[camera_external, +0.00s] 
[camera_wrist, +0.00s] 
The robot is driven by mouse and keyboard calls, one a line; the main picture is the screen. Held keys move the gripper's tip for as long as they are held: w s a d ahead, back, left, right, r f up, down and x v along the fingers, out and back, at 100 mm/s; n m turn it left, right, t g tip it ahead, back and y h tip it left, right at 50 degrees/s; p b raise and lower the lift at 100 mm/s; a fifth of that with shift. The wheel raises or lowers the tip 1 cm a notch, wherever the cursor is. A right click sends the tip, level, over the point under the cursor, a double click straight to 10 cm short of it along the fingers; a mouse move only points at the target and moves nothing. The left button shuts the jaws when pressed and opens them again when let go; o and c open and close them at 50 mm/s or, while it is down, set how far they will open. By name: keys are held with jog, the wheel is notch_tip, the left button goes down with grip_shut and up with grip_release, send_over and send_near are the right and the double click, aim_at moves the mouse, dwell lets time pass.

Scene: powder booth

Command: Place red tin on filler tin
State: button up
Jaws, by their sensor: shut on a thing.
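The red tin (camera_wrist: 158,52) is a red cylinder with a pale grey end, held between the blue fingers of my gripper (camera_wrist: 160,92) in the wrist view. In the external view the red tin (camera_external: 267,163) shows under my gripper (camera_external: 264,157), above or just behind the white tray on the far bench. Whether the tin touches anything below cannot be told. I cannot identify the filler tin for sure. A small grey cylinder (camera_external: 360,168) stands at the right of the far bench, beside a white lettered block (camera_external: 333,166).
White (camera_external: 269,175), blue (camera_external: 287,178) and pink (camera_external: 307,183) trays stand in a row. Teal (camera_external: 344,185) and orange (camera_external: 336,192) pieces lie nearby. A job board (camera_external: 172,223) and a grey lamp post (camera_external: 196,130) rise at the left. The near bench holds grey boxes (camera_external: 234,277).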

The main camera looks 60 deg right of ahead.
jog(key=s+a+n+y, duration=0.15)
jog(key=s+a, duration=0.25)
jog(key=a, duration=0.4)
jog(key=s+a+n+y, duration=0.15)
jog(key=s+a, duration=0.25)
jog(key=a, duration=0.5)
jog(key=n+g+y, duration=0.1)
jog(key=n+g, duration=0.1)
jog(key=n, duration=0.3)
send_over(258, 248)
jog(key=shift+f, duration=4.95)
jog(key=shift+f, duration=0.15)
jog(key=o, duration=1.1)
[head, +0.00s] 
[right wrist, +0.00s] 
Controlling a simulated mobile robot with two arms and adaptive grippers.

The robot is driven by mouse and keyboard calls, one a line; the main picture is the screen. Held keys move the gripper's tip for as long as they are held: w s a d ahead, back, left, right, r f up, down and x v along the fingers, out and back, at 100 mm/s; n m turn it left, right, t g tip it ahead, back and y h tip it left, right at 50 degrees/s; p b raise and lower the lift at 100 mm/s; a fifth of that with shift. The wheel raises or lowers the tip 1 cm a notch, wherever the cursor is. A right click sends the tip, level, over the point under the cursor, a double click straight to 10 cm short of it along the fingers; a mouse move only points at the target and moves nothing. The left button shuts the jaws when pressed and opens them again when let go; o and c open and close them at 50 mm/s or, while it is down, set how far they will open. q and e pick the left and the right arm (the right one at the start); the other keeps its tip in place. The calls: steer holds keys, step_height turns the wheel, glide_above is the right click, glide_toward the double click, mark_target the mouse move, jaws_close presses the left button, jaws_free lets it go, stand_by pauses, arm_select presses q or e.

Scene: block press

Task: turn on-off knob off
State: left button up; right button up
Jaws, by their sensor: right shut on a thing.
+===+
Problem requirements
Copy all lines of the listing above that contain the string "Scene".

Task result
Scene: powder booth
Scene: block press

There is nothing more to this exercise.